→ **Task instructions**: Return, word for word, every line that follows.

→ **Recorded data**:
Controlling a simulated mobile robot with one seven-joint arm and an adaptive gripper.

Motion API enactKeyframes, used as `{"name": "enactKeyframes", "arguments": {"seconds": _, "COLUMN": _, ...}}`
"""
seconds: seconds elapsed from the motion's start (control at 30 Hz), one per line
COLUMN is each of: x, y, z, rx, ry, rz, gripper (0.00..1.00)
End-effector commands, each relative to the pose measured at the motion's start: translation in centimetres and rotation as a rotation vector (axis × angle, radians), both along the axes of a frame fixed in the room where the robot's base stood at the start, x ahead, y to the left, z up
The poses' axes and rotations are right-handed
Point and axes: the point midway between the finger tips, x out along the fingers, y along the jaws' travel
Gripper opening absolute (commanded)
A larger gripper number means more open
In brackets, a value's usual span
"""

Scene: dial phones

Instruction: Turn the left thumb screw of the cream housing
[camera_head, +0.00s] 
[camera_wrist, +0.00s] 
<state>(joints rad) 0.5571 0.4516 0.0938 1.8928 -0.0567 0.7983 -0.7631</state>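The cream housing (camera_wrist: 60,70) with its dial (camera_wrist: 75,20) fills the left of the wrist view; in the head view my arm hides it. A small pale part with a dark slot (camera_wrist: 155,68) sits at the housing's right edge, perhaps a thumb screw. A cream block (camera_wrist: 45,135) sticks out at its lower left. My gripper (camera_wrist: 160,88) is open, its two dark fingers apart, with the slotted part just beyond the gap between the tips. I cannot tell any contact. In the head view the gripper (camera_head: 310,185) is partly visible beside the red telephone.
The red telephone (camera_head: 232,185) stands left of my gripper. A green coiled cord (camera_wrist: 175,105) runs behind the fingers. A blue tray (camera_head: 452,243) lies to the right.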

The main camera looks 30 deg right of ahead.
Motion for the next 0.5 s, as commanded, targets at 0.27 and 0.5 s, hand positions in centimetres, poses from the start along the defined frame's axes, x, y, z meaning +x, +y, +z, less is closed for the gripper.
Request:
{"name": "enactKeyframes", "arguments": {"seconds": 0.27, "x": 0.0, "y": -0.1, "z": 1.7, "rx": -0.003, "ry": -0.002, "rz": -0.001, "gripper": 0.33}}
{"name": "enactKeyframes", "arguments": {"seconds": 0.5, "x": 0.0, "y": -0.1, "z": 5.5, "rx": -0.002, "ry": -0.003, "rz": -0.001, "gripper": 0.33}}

→ **Answer for the task**:
Controlling a simulated mobile robot with one seven-joint arm and an adaptive gripper.

Motion API enactKeyframes, used as `{"name": "enactKeyframes", "arguments": {"seconds": _, "COLUMN": _, ...}}`
"""
seconds: seconds elapsed from the motion's start (control at 30 Hz), one per line
COLUMN is each of: x, y, z, rx, ry, rz, gripper (0.00..1.00)
End-effector commands, each relative to the pose measured at the motion's start: translation in centimetres and rotation as a rotation vector (axis × angle, radians), both along the axes of a frame fixed in the room where the robot's base stood at the start, x ahead, y to the left, z up
The poses' axes and rotations are right-handed
Point and axes: the point midway between the finger tips, x out along the fingers, y along the jaws' travel
Gripper opening absolute (commanded)
A larger gripper number means more open
In brackets, a value's usual span
"""

Scene: dial phones

Instruction: Turn the left thumb screw of the cream housing
[camera_head, +0.00s] 
[camera_wrist, +0.00s] 
<state>(joints rad) 0.5571 0.4516 0.0938 1.8928 -0.0567 0.7983 -0.7631</state>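The cream housing (camera_wrist: 60,70) with its dial (camera_wrist: 75,20) fills the left of the wrist view; in the head view my arm hides it. A small pale part with a dark slot (camera_wrist: 155,68) sits at the housing's right edge, perhaps a thumb screw. A cream block (camera_wrist: 45,135) sticks out at its lower left. My gripper (camera_wrist: 160,88) is open, its two dark fingers apart, with the slotted part just beyond the gap between the tips. I cannot tell any contact. In the head view the gripper (camera_head: 310,185) is partly visible beside the red telephone.
The red telephone (camera_head: 232,185) stands left of my gripper. A green coiled cord (camera_wrist: 175,105) runs behind the fingers. A blue tray (camera_head: 452,243) lies to the right.

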The main camera looks 30 deg right of ahead.
Motion for the next 0.5 s, as commanded, targets at 0.27 and 0.5 s, hand positions in centimetres, poses from the start along the defined frame's axes, x, y, z meaning +x, +y, +z, less is closed for the gripper.
Request:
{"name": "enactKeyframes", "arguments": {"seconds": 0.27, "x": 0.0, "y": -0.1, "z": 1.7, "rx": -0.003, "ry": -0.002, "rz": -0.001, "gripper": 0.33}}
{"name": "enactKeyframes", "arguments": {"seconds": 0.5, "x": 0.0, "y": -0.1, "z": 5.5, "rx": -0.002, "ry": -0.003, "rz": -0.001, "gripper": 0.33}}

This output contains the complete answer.